THE NATIONAL FRONT (BN) GOVERNMENT is furious that Friday sermons at some mosques throughout the country have a decidedly "political" - by its definition, anti-government - tinge. The only Islam it accepts is what it stands for, however vague or unacceptable it is to the Muslims in the community. Shamsul Akmar, in his political column in the New Straits Times, talks about it this morning (09 February 2004) but he narrows its focus to an irrelevant happenstance: that some mosque sermons equated the horrific rape and murder of a young girl as God's punishment for an UMNO official. The BN, and its predecessor Alliance, government, on the other hand, took it as a political decision since independence to control the mosques politically. But it took this position whilst ignoring how Islam developed in Malaya. There were three strands: in the Federated Malay States of Perak, Selangor, Pahang and Negri Sembilan; the Unfederated Malay States of Perlis, Kedah, Kelantan, Trengganu and Johore; the Straits Settlements of Penang and Malacca. Islam and the mosques developed differently in the three areas, with the added confusion that the five UMS states moved at their individual pace. In the FMS and in the Straits Settlements, the Religious Affairs Department had total control of the mosques in the state, directly or indirectly.

But this is blurred in how the BN administers Islam in the 11 states in Peninsular Malaysia. It had formed the state administrations in all but two Malay states. That allowed the centre to dictate how Islam developed in the states. But even then it could not in Trengganu, where it was in power for all but seven years since 1955. Islam in the four northern Malay states - the other being Perlis, Kedah and Kelantan - developed to a different beat, especially in the two east coast states. In the national progress of Islam, there were then two distinct trends: that of centralised control of Islam subject to BN control, and of Islam fighting to rid itself of the central power to preserve it. The four Malay states were once under the Thai suzerain. The mosques in the states were political centres, to preserve Islam and to keep to their Islamic way of life in a Buddhist nation. It was the mosques that allowed PAS to seize power in Kelantan in 1959, and since 1999, in Trengganu. When the UMNO-led BN state administrations ignored the finer points of how Islam developed in the states they controlled, it became a matter of time before frission and fractures developed. As PAS spread its wings, it imported its political mosques, with its honourable history going back to the first days of Islam, into their new areas of control.

When the BN lost its head, after the Anwar Ibrahim affair in 1989, the disenchanted Malays in the Malay states distanced themselves from the state authorities.

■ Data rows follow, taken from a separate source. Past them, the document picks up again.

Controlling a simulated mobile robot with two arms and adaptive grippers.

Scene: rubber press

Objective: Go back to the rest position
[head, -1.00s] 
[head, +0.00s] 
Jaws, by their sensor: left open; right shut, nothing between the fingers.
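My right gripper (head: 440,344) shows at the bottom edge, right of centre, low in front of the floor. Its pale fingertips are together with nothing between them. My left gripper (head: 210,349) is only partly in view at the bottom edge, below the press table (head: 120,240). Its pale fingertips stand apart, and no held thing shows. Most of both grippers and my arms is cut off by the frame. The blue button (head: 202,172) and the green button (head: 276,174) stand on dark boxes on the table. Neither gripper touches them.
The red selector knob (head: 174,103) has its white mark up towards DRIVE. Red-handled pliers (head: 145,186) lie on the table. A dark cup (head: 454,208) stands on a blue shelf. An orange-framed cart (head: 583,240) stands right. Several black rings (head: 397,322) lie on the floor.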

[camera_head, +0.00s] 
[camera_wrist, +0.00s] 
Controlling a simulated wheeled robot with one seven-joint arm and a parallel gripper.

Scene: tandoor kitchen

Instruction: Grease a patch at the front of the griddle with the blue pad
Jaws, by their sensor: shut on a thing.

Nowhere was this clearer than in the mosques. Some mosques the Klang Valley - in Damansara Utara and in Section 14 in Petaling Jaya, for instance - were "anti-establishment" mosques. Try as it might, the government could not contain them. They represented the PAS view of a religion under challenge and attack. For years, it remained an odd presence in a sea of official conformity. It is not any more. The official view of Islam is challenged in even the old FMS states. It goes without saying that even in the 'official mosques' in Selangor and in the other states, Muslims gather in the evenings to castigate the government for its "wrong doings". The mosque in Ampang Jaya frequented by the late brother-in-law of Tun Mahathir Mohamed was one. He would, when when he was there, put up a strong defence of his brother-in-law's administration, but he was almost always shouted down by his fellow parishioners, several of whom, at least when I went there with a Muslim friends on occasion, had federal and state titles for which a Chinese business man would gladly have sacrificed an arm and a leg and lots of money. There it was the inescapable voice of the Establishment.

Since then, many solid pro-government mosques have become centres of challenge. In some mosques, the official sermon handed down by the state religious affairs department is cheerfully ignored, and replaced with one more topical and political. There is, as far as I can gather, no PAS direction. It is part of the system that PAS makes brilliant use of. But the BN cannot see how such a system can work if there is no central direction. That is its mistake. By castigating any sermon that challenges the official BN view as PAS-inspired, it ensures more support for PAS than the other way around. For those who go to these mosques go there not because they support PAS but that they are dissatisfied with how the BN conducts its affairs. In other words, these mosques becomes safe havens for those who disagree with the government. That it benefits PAS does not mean it is behind this phenomenon. Not even PAS could have organised an all-Malaysian angry Muslim community if it has nothing to be angry about. In fact, it is UMNO, by its intemperate dismissing of its deputy president, Dato' Seri Anwar Ibrahim, in 1998 lit the fuse for what worries it now. When the Prime Minister, Dato' Seri Abdullah Ahmad Badawi, attempted to address the faithful at his mosque, the congregation saw it as an attempt to politicise it.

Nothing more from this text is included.